Artwork by Dan Goldman


ESSAY ON MARGE PIERCY

By Susan Brennan

I want to personally thank Marge Piercy.

High school, 1982. My mother gave me Piercy’s collection of poems, The Moon is Always Female. My mother knew this was knowledge I needed, but she did not want her own despair to overwhelm me. By giving me this book of startling poetry, I think my mother was saying “Here are words that can inform and inspire you without dimming your light. Here is womanhood – and you can still have the strength and love to inhabit it.”
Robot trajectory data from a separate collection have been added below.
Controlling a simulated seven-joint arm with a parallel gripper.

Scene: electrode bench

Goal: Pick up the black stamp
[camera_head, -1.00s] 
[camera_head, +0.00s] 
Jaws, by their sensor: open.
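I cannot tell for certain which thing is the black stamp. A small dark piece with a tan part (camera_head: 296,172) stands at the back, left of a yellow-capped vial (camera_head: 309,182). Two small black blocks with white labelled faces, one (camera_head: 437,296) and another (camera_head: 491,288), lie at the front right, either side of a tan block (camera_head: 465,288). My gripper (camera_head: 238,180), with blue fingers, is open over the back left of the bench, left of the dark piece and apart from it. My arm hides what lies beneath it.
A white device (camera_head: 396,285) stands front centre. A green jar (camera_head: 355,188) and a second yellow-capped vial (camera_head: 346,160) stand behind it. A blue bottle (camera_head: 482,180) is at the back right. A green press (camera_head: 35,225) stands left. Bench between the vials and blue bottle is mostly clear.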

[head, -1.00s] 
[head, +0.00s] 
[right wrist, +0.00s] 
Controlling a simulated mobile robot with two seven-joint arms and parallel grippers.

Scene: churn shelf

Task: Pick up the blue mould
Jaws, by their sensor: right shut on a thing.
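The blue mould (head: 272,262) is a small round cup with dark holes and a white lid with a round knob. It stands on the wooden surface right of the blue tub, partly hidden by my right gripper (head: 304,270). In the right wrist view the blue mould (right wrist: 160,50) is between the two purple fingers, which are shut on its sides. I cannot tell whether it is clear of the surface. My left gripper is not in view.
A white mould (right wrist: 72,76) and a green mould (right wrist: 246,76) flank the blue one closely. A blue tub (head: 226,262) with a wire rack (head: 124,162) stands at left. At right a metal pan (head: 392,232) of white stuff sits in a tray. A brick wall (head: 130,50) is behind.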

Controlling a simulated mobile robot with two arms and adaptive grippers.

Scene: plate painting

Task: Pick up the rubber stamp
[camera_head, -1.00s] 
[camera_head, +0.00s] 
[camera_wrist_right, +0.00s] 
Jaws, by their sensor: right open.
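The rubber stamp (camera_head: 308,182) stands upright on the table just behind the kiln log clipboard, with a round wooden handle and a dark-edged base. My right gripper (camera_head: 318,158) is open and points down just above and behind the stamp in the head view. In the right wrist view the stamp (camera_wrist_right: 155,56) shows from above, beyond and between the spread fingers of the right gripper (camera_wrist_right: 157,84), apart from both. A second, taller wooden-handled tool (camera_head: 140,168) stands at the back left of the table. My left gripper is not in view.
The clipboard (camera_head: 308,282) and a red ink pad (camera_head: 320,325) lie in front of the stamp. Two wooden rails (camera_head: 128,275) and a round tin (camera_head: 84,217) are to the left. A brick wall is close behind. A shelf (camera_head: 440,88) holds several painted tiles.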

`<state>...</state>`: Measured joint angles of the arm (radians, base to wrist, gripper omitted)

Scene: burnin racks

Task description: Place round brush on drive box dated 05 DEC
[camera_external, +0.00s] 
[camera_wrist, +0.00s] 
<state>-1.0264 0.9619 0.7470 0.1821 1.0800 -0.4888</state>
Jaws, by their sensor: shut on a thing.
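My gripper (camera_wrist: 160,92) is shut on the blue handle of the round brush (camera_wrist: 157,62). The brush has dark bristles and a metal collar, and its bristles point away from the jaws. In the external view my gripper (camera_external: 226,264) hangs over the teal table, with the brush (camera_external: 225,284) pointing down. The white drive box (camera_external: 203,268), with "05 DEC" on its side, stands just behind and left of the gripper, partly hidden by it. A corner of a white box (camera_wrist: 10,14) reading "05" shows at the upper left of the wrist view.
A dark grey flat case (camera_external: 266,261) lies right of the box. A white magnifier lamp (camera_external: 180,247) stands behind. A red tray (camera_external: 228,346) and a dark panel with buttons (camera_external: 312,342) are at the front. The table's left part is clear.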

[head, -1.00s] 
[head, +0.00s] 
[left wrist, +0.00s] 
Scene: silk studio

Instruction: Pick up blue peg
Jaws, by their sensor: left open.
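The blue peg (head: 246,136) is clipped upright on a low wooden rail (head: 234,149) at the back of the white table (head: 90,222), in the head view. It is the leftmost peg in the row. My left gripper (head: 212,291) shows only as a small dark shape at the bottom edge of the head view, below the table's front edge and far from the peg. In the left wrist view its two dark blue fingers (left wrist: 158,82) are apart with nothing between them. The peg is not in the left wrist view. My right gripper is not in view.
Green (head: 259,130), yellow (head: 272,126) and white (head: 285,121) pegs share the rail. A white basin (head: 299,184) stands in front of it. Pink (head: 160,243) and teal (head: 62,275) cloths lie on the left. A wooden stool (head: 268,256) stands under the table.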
I want to say over the names of my mothers
like the stones of a path I am climbing
rock by slippery rock into the mists.


Marge’s words awoke my consciousness towards injustice (feminism, classism, racism) and I’m glad I got a somewhat early start. Marge’s life and words helped steer me through the 80’s backlash against feminism; a very gas-lighty era for women. Ronald Reagan, uber-frilly gunny sack dresses, Jerry Falwell, the extreme Right’s attack on the ERA.

Throughout my life, I, as many women have, weathered deep insults towards my womanhood from daily street harassment to callous office behavior to impersonal media depictions to emotionally abusive intimate relationships. I have struggled to voice my personhood while navigating the social currents that bend to confine women to something manageable. I know many women who have defied the roles society heaves on us, and I know many women who have relinquished their hope. I too have relinquished in ways I never expected.

But I won’t say, “Now more than ever we need feminist dystopian literature” – because let’s face it, we’ve needed feminist dystopian literature all along. Creating a well-crafted, imagined world so that women’s full dimensional voice can be heard (and exist!) has, through its relative brief life, bolstered a crucial dialogue about the brutal and unfair conditions of women’s lives. It has also kindled acts of bravery for individual women, both public and private.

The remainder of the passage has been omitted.